To compute the approximate semi-elasticities with respect to the numeric variables, we proceed as follows:
we compute the fitted values in the ilr coordinates space
we increase the numeric variable by \(1\) unit (to be defined depending on the variable), and we compute the corresponding predicted value in the ilr coordinates space
we go back to the simplex and compute the differences between the predictions and the initial fitted values.
For the explanatory variables which are compositional, at step 2, when we increase a component of a composition, we remove a constant to all other components keeping the same total.
# fitted values
fitted_ilr <- predict(model_complete)
# go back to the simplex
fitted_simplex <- ilrInv(fitted_ilr, V = t(V_votes))

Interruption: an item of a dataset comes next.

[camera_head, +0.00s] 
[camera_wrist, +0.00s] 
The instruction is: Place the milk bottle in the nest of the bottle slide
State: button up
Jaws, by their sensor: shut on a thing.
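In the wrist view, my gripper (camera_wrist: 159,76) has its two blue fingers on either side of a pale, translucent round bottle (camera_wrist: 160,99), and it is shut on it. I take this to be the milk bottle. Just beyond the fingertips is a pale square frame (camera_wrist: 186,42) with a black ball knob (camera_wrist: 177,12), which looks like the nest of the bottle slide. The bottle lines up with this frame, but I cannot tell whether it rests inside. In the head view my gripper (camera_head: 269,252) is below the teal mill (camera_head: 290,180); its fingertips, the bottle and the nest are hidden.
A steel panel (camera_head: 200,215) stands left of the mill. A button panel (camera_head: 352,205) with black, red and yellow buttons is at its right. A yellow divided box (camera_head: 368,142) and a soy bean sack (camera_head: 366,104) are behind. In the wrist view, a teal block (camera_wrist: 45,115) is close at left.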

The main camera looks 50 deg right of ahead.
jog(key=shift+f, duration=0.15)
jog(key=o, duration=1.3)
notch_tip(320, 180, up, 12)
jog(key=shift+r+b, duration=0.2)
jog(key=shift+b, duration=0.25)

# we store all the elasticities
elasticities <- data.frame(left = numeric(0),
right = numeric(0),
xr = numeric(0))
# Numeric variables
for (k in c("income_rate", "unemp_rate", "employ_evol", "owner_rate", "foreign")) {
# prediction when increasing by one 1% the numeric variable
my_explan_predict <- my_explan
my_explan_predict[, k] <- my_explan_predict[, k] + .01
predicted_ilr <- predict(model_complete, newdata = my_explan_predict)
predicted_simplex <- ilrInv(predicted_ilr, V = t(V_votes))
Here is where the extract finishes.